▶ [What the exercise asks]: Pictures appear in the records below; write out everything else exactly.

Rows about robot tasks:
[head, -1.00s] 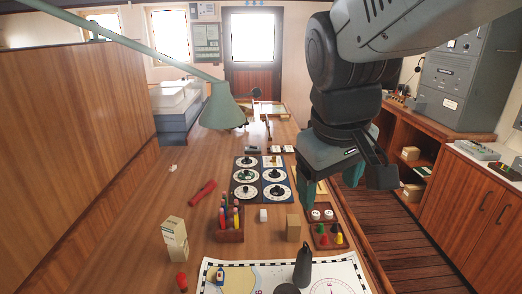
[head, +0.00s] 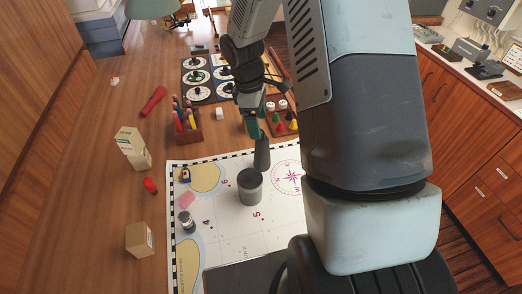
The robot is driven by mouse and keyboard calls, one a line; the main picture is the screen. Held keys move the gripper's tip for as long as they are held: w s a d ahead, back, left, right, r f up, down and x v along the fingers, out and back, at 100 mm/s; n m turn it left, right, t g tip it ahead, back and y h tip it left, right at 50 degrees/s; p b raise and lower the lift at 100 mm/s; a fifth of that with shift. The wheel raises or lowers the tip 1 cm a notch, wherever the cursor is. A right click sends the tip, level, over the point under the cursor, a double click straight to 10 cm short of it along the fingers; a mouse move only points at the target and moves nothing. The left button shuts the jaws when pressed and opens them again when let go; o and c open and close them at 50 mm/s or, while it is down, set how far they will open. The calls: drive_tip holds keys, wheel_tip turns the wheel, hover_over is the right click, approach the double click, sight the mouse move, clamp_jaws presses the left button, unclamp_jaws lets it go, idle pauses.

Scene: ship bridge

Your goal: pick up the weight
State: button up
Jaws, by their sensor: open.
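A plain grey cylinder (head: 250,188) stands upright on the chart in the head view. A dark tapered piece (head: 262,156) stands just behind it, and a small silver-and-dark piece (head: 187,221) stands to its left. I cannot tell for sure which of these is the weight. My gripper (head: 256,132) is open, pointing down, just above and behind the dark tapered piece. Its fingers are small and partly overlapped in this view, and I cannot tell whether they touch the piece.
The chart (head: 225,225) covers the near table. A rack of pencils (head: 185,132), a tray of coloured pieces (head: 290,133) and a dial panel (head: 205,78) lie behind. Cartons (head: 140,238) stand at left. My arm hides the chart's right side.

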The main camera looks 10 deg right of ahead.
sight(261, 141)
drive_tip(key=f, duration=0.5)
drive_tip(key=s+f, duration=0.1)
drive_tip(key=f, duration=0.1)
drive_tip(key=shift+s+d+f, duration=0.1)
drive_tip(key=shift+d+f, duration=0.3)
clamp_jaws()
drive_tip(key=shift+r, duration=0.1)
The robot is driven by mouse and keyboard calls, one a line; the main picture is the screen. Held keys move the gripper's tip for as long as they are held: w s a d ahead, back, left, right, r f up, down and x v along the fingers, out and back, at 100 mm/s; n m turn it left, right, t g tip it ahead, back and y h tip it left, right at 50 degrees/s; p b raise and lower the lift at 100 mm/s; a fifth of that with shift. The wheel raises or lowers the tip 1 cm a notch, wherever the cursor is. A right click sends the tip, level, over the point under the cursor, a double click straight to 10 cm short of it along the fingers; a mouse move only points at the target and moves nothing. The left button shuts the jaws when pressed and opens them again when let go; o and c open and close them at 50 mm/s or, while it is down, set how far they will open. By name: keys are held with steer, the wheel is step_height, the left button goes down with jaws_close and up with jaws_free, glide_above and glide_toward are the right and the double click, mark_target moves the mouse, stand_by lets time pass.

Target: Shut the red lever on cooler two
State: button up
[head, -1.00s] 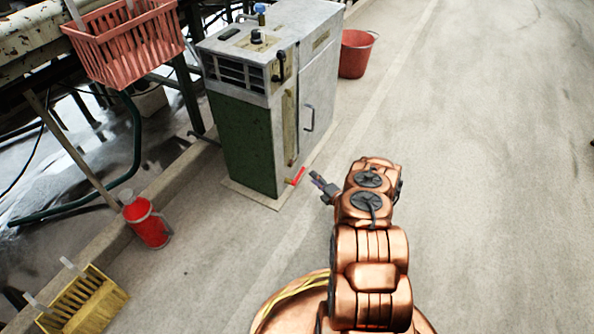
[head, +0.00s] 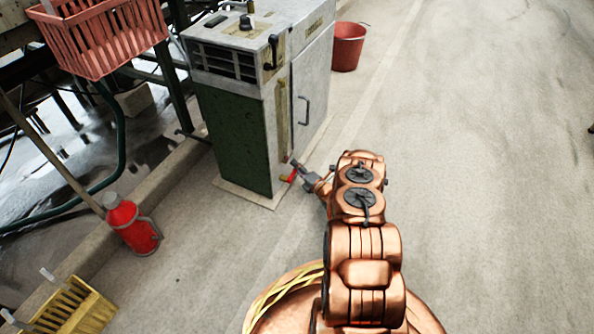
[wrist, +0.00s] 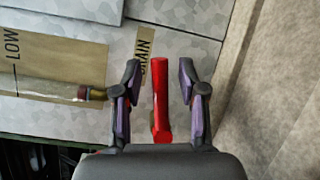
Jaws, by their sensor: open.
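The red lever (wrist: 160,98) is on the lower part of the cooler (head: 240,140), a green and grey cabinet, beside a label reading "DRAIN". In the wrist view the lever lies between the two open fingers of my gripper (wrist: 160,92), with a visible gap on each side. In the head view the red lever (head: 292,174) shows near the cooler's bottom corner, and my gripper (head: 298,171) is right at it, partly covering it. No number on the cooler can be read.
A sight tube (wrist: 50,88) with a brass end lies left of the gripper in the wrist view.

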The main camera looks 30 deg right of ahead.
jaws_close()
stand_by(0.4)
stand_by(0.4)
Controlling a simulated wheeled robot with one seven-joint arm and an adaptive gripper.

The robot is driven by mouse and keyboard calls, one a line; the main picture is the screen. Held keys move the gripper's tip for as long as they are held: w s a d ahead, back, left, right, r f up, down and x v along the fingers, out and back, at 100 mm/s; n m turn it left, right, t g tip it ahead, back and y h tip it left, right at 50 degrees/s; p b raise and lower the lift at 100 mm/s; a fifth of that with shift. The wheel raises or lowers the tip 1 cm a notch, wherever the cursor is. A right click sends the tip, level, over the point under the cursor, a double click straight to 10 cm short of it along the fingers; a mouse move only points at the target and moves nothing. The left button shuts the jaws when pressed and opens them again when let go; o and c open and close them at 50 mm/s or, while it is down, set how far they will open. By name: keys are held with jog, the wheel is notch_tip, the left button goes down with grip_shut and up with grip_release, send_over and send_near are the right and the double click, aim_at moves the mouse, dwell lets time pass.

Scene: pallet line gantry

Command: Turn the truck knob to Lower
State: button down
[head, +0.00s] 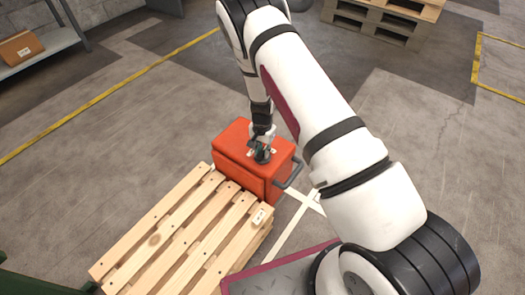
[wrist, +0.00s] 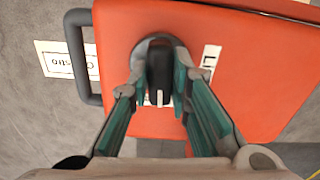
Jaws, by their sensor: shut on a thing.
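The pallet truck's orange-red housing (head: 240,160) stands at the far end of a wooden pallet in the head view. Its flat top (wrist: 240,75) fills much of the wrist view. On it is a dark round knob (wrist: 158,72) with a raised black grip. My gripper (wrist: 160,88) has its two green-padded fingers closed on either side of this grip. In the head view my gripper (head: 262,150) reaches straight down onto the housing top. A white label (wrist: 210,60) beside the knob shows only its first letters, which start with "L". Other labels are mostly hidden by the fingers.
The wooden pallet (head: 190,232) lies in front of the truck. A dark handle bar (head: 291,175) sticks out at the housing's right side. White tape (head: 300,200) marks the floor. A shelf with a box (head: 20,47) stands far left. The floor left is clear.

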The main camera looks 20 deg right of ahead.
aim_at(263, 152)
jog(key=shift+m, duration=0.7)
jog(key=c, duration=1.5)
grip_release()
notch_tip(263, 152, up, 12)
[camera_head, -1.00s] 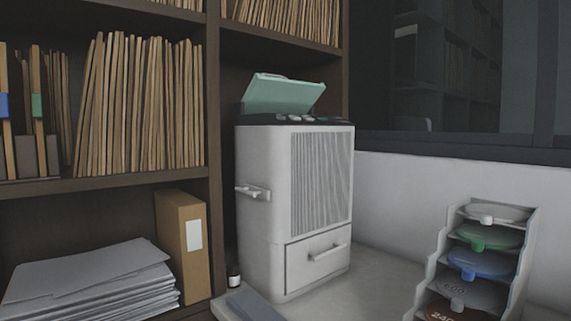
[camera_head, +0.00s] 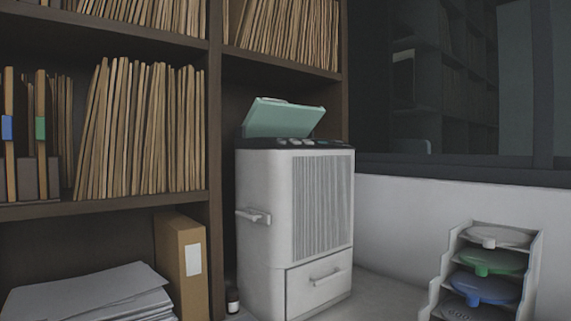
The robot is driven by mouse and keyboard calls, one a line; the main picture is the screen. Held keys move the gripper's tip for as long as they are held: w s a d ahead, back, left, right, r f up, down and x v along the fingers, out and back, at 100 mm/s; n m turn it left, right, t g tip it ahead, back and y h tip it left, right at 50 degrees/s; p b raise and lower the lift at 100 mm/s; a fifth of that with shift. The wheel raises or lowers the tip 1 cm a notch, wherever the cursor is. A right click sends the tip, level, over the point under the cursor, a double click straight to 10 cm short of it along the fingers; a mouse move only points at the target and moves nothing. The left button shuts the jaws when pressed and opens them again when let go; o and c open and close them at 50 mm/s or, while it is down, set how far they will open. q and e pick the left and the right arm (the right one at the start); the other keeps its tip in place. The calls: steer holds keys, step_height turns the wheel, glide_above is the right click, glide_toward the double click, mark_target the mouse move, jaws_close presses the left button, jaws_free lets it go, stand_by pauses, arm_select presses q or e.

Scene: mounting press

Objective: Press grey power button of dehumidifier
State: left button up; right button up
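The dehumidifier (camera_head: 268,215) is a white upright box with a ribbed front grille, a drawer with a handle below, and a side handle on its left. A dark control strip (camera_head: 305,143) with several small light buttons runs along its top front edge. At this size I cannot tell which of them is the grey power button. A pale green flap (camera_head: 283,119) stands tilted up behind the strip. Neither of my grippers is in view.
A stepped white rack (camera_head: 449,262) with coloured round lids stands at the right. Wooden shelves (camera_head: 130,208) with folders fill the left. A small dark bottle (camera_head: 232,300) stands by the dehumidifier's lower left. The surface before the white wall (camera_head: 400,225) is partly clear.

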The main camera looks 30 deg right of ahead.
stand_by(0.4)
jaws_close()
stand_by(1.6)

▶ [Exercise solution]:
[head, -1.00s] 
[head, +0.00s] 
The robot is driven by mouse and keyboard calls, one a line; the main picture is the screen. Held keys move the gripper's tip for as long as they are held: w s a d ahead, back, left, right, r f up, down and x v along the fingers, out and back, at 100 mm/s; n m turn it left, right, t g tip it ahead, back and y h tip it left, right at 50 degrees/s; p b raise and lower the lift at 100 mm/s; a fifth of that with shift. The wheel raises or lowers the tip 1 cm a notch, wherever the cursor is. A right click sends the tip, level, over the point under the cursor, a double click straight to 10 cm short of it along the fingers; a mouse move only points at the target and moves nothing. The left button shuts the jaws when pressed and opens them again when let go; o and c open and close them at 50 mm/s or, while it is down, set how far they will open. The calls: drive_tip holds keys, wheel_tip turns the wheel, hover_over is the right click, approach the double click, sight the mouse move, clamp_jaws presses the left button, unclamp_jaws lets it go, idle pauses.

Scene: ship bridge

Your goal: pick up the weight
State: button up
Jaws, by their sensor: open.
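A plain grey cylinder (head: 250,188) stands upright on the chart in the head view. A dark tapered piece (head: 262,156) stands just behind it, and a small silver-and-dark piece (head: 187,221) stands to its left. I cannot tell for sure which of these is the weight. My gripper (head: 256,132) is open, pointing down, just above and behind the dark tapered piece. Its fingers are small and partly overlapped in this view, and I cannot tell whether they touch the piece.
The chart (head: 225,225) covers the near table. A rack of pencils (head: 185,132), a tray of coloured pieces (head: 290,133) and a dial panel (head: 205,78) lie behind. Cartons (head: 140,238) stand at left. My arm hides the chart's right side.

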The main camera looks 10 deg right of ahead.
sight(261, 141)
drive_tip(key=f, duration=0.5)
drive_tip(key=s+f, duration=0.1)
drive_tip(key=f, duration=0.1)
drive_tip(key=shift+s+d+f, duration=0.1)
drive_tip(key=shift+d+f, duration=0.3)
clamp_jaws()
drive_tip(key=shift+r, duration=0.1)
The robot is driven by mouse and keyboard calls, one a line; the main picture is the screen. Held keys move the gripper's tip for as long as they are held: w s a d ahead, back, left, right, r f up, down and x v along the fingers, out and back, at 100 mm/s; n m turn it left, right, t g tip it ahead, back and y h tip it left, right at 50 degrees/s; p b raise and lower the lift at 100 mm/s; a fifth of that with shift. The wheel raises or lowers the tip 1 cm a notch, wherever the cursor is. A right click sends the tip, level, over the point under the cursor, a double click straight to 10 cm short of it along the fingers; a mouse move only points at the target and moves nothing. The left button shuts the jaws when pressed and opens them again when let go; o and c open and close them at 50 mm/s or, while it is down, set how far they will open. By name: keys are held with steer, the wheel is step_height, the left button goes down with jaws_close and up with jaws_free, glide_above and glide_toward are the right and the double click, mark_target moves the mouse, stand_by lets time pass.

Target: Shut the red lever on cooler two
State: button up
[head, -1.00s] 
[head, +0.00s] 
[wrist, +0.00s] 
Jaws, by their sensor: open.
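The red lever (wrist: 160,98) is on the lower part of the cooler (head: 240,140), a green and grey cabinet, beside a label reading "DRAIN". In the wrist view the lever lies between the two open fingers of my gripper (wrist: 160,92), with a visible gap on each side. In the head view the red lever (head: 292,174) shows near the cooler's bottom corner, and my gripper (head: 298,171) is right at it, partly covering it. No number on the cooler can be read.
A sight tube (wrist: 50,88) with a brass end lies left of the gripper in the wrist view.

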The main camera looks 30 deg right of ahead.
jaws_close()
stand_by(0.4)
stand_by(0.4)
Controlling a simulated wheeled robot with one seven-joint arm and an adaptive gripper.

The robot is driven by mouse and keyboard calls, one a line; the main picture is the screen. Held keys move the gripper's tip for as long as they are held: w s a d ahead, back, left, right, r f up, down and x v along the fingers, out and back, at 100 mm/s; n m turn it left, right, t g tip it ahead, back and y h tip it left, right at 50 degrees/s; p b raise and lower the lift at 100 mm/s; a fifth of that with shift. The wheel raises or lowers the tip 1 cm a notch, wherever the cursor is. A right click sends the tip, level, over the point under the cursor, a double click straight to 10 cm short of it along the fingers; a mouse move only points at the target and moves nothing. The left button shuts the jaws when pressed and opens them again when let go; o and c open and close them at 50 mm/s or, while it is down, set how far they will open. By name: keys are held with jog, the wheel is notch_tip, the left button goes down with grip_shut and up with grip_release, send_over and send_near are the right and the double click, aim_at moves the mouse, dwell lets time pass.

Scene: pallet line gantry

Command: Turn the truck knob to Lower
State: button down
[head, +0.00s] 
[wrist, +0.00s] 
Jaws, by their sensor: shut on a thing.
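The pallet truck's orange-red housing (head: 240,160) stands at the far end of a wooden pallet in the head view. Its flat top (wrist: 240,75) fills much of the wrist view. On it is a dark round knob (wrist: 158,72) with a raised black grip. My gripper (wrist: 160,88) has its two green-padded fingers closed on either side of this grip. In the head view my gripper (head: 262,150) reaches straight down onto the housing top. A white label (wrist: 210,60) beside the knob shows only its first letters, which start with "L". Other labels are mostly hidden by the fingers.
The wooden pallet (head: 190,232) lies in front of the truck. A dark handle bar (head: 291,175) sticks out at the housing's right side. White tape (head: 300,200) marks the floor. A shelf with a box (head: 20,47) stands far left. The floor left is clear.

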The main camera looks 20 deg right of ahead.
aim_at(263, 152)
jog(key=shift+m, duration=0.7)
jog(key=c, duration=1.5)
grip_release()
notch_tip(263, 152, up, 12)
[camera_head, -1.00s] 
[camera_head, +0.00s] 
The robot is driven by mouse and keyboard calls, one a line; the main picture is the screen. Held keys move the gripper's tip for as long as they are held: w s a d ahead, back, left, right, r f up, down and x v along the fingers, out and back, at 100 mm/s; n m turn it left, right, t g tip it ahead, back and y h tip it left, right at 50 degrees/s; p b raise and lower the lift at 100 mm/s; a fifth of that with shift. The wheel raises or lowers the tip 1 cm a notch, wherever the cursor is. A right click sends the tip, level, over the point under the cursor, a double click straight to 10 cm short of it along the fingers; a mouse move only points at the target and moves nothing. The left button shuts the jaws when pressed and opens them again when let go; o and c open and close them at 50 mm/s or, while it is down, set how far they will open. q and e pick the left and the right arm (the right one at the start); the other keeps its tip in place. The calls: steer holds keys, step_height turns the wheel, glide_above is the right click, glide_toward the double click, mark_target the mouse move, jaws_close presses the left button, jaws_free lets it go, stand_by pauses, arm_select presses q or e.

Scene: mounting press

Objective: Press grey power button of dehumidifier
State: left button up; right button up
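The dehumidifier (camera_head: 268,215) is a white upright box with a ribbed front grille, a drawer with a handle below, and a side handle on its left. A dark control strip (camera_head: 305,143) with several small light buttons runs along its top front edge. At this size I cannot tell which of them is the grey power button. A pale green flap (camera_head: 283,119) stands tilted up behind the strip. Neither of my grippers is in view.
A stepped white rack (camera_head: 449,262) with coloured round lids stands at the right. Wooden shelves (camera_head: 130,208) with folders fill the left. A small dark bottle (camera_head: 232,300) stands by the dehumidifier's lower left. The surface before the white wall (camera_head: 400,225) is partly clear.

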The main camera looks 30 deg right of ahead.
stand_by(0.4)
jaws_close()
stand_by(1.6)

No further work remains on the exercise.